Given task> Locate the line that contains "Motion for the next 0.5". Reproduce it and all following lines up to the end of the material, exactly and with nothing added.

-- BEGIN Dataset excerpts --

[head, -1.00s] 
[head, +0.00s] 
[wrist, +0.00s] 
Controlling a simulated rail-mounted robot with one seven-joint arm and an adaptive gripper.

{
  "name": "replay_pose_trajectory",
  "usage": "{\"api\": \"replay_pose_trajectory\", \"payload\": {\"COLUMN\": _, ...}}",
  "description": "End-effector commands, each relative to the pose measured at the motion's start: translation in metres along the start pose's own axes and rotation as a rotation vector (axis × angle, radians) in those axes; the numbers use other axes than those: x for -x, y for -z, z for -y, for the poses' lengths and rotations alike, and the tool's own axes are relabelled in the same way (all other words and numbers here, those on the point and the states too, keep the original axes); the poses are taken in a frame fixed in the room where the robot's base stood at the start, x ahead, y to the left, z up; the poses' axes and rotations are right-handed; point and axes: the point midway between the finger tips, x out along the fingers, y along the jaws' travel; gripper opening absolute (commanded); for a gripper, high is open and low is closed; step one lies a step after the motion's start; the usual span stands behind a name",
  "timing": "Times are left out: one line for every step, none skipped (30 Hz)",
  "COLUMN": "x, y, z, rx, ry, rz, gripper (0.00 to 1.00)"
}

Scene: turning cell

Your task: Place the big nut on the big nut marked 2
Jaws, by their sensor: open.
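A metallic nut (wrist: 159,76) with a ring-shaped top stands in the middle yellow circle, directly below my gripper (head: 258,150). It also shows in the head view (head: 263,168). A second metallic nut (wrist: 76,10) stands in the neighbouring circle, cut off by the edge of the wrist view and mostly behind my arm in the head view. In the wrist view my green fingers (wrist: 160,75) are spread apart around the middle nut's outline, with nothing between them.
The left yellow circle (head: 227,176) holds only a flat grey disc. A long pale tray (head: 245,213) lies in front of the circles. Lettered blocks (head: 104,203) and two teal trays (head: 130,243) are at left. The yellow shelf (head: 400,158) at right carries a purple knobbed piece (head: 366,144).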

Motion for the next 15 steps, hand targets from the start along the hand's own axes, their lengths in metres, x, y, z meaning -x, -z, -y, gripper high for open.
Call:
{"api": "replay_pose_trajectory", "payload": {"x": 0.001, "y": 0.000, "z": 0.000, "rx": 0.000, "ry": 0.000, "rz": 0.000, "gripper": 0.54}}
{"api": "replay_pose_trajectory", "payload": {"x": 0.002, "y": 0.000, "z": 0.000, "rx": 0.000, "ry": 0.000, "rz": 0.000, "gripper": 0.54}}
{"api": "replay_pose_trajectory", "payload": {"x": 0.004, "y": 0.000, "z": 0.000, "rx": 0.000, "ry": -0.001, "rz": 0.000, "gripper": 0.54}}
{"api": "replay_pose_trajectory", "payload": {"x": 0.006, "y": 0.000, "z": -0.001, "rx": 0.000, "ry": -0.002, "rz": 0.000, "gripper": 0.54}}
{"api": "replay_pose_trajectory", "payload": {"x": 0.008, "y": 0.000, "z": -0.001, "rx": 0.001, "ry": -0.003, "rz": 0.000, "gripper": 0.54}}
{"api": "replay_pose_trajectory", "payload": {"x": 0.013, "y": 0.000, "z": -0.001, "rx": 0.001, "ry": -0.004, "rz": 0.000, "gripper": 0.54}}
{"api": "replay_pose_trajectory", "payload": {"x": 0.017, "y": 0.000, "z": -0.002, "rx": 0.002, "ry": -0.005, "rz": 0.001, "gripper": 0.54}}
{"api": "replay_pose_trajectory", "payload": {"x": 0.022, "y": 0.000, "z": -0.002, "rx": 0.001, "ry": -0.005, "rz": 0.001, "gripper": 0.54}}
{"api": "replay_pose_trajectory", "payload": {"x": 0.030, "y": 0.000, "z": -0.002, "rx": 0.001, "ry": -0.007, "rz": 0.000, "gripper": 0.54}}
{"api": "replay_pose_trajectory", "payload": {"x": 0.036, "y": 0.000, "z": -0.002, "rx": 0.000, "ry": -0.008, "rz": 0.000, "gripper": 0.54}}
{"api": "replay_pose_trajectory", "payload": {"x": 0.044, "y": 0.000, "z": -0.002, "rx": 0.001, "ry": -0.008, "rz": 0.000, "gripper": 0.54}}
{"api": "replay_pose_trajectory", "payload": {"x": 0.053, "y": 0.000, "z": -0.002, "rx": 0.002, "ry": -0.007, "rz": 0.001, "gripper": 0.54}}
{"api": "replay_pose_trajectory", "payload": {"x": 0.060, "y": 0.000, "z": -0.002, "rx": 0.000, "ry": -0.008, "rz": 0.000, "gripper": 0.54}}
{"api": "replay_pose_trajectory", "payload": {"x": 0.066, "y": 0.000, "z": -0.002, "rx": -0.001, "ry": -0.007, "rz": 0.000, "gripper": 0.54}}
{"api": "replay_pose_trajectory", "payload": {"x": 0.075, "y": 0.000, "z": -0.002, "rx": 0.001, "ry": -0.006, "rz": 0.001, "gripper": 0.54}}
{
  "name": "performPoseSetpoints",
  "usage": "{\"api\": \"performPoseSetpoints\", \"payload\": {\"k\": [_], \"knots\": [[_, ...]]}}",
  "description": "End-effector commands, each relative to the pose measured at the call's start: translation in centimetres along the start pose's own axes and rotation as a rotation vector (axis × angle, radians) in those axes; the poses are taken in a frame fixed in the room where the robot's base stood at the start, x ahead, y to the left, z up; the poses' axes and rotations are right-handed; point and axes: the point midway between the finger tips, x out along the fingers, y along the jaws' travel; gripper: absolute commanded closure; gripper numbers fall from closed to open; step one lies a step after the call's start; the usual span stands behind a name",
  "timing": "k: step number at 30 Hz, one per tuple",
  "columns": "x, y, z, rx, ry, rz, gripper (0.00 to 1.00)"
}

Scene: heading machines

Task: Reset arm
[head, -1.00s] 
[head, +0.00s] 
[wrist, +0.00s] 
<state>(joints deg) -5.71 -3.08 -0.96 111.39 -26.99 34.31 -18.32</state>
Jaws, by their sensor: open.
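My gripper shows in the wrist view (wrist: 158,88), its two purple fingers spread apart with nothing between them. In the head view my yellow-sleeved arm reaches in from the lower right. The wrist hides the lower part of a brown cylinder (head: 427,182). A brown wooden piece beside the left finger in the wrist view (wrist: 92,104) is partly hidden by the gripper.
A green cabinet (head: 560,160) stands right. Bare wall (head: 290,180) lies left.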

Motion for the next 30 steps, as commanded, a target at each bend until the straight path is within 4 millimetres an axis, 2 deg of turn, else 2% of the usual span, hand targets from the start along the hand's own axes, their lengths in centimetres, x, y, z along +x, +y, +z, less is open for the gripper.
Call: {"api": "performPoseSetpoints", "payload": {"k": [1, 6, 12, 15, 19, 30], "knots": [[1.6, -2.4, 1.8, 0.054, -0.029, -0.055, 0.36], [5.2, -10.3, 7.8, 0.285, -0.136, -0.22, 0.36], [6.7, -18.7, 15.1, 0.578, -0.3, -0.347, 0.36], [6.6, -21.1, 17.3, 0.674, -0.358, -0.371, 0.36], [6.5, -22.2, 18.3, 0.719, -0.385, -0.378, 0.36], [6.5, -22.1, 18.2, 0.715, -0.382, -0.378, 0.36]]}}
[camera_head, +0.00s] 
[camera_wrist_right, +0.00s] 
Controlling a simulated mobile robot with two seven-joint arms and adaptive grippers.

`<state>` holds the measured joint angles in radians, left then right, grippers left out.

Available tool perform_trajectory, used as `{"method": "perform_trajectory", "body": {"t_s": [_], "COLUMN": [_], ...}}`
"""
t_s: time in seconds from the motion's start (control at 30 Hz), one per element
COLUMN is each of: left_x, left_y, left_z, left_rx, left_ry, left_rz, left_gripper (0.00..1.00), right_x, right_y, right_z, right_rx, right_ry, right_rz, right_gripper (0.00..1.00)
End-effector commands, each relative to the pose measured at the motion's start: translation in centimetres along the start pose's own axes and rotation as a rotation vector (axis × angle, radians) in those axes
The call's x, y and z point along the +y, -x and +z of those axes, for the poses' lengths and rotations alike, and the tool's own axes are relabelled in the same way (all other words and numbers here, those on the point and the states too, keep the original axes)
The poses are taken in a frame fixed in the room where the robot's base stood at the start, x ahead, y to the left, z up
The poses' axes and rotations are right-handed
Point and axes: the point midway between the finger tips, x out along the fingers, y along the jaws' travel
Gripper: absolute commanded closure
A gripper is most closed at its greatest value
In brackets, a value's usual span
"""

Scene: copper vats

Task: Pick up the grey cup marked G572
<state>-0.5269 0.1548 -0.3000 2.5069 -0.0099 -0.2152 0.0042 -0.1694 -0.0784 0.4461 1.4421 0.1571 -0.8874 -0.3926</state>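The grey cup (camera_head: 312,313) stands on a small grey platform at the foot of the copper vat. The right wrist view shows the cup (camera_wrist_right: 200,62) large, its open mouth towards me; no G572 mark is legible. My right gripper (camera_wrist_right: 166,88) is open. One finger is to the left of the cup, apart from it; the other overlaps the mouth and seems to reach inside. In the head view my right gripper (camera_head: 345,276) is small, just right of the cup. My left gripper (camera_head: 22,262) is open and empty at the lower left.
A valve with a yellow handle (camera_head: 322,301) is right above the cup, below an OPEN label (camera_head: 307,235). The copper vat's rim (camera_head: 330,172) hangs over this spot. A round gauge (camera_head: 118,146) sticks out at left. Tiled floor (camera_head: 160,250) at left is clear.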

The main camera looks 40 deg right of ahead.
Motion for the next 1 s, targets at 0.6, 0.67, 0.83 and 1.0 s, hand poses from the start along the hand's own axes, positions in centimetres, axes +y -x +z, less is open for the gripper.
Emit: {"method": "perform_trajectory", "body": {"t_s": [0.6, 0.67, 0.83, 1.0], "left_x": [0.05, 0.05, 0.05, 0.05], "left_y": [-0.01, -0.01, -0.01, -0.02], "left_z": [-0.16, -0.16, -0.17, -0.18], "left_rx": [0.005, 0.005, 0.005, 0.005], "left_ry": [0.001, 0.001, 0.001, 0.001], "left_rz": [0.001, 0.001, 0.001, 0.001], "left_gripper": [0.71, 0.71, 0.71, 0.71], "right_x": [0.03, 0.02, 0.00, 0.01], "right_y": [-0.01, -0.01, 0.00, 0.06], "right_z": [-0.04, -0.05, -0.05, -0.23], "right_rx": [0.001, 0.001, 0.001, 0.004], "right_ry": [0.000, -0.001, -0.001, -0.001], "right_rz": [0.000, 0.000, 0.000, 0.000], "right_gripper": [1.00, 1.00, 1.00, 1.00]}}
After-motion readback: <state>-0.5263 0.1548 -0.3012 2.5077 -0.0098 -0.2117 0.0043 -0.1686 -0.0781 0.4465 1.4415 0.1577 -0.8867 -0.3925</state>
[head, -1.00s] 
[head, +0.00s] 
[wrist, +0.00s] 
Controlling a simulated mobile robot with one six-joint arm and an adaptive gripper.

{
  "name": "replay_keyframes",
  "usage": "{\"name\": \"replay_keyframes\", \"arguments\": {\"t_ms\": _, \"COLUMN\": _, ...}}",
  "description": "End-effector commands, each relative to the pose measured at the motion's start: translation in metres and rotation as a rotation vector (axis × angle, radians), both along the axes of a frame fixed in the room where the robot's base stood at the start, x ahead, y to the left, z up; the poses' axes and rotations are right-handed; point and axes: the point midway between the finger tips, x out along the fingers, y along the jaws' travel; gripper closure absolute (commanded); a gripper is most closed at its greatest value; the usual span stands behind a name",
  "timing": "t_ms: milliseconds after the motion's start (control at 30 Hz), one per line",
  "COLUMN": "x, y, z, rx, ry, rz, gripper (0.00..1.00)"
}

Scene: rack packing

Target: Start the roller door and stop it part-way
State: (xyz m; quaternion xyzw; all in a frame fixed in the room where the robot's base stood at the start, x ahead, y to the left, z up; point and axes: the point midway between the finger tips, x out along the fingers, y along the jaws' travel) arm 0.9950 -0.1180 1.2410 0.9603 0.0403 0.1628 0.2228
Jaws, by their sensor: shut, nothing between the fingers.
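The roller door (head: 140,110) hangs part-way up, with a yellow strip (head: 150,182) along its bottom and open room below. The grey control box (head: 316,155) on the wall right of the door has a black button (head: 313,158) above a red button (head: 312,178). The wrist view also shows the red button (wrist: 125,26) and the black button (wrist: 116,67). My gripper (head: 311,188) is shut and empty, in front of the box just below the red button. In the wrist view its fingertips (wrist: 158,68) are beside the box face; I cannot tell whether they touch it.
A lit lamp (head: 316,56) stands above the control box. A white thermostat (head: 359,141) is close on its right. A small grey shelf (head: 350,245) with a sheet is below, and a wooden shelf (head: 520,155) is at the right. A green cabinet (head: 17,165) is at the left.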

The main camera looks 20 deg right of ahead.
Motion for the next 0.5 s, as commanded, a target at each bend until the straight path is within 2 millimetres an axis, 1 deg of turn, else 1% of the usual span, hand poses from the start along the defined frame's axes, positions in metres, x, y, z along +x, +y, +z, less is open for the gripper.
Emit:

-- END Dataset excerpts --

Full answer>
Motion for the next 0.5 s, as commanded, a target at each bend until the straight path is within 2 millimetres an axis, 1 deg of turn, else 1% of the usual span, hand poses from the start along the defined frame's axes, positions in metres, x, y, z along +x, +y, +z, less is open for the gripper.
Emit:

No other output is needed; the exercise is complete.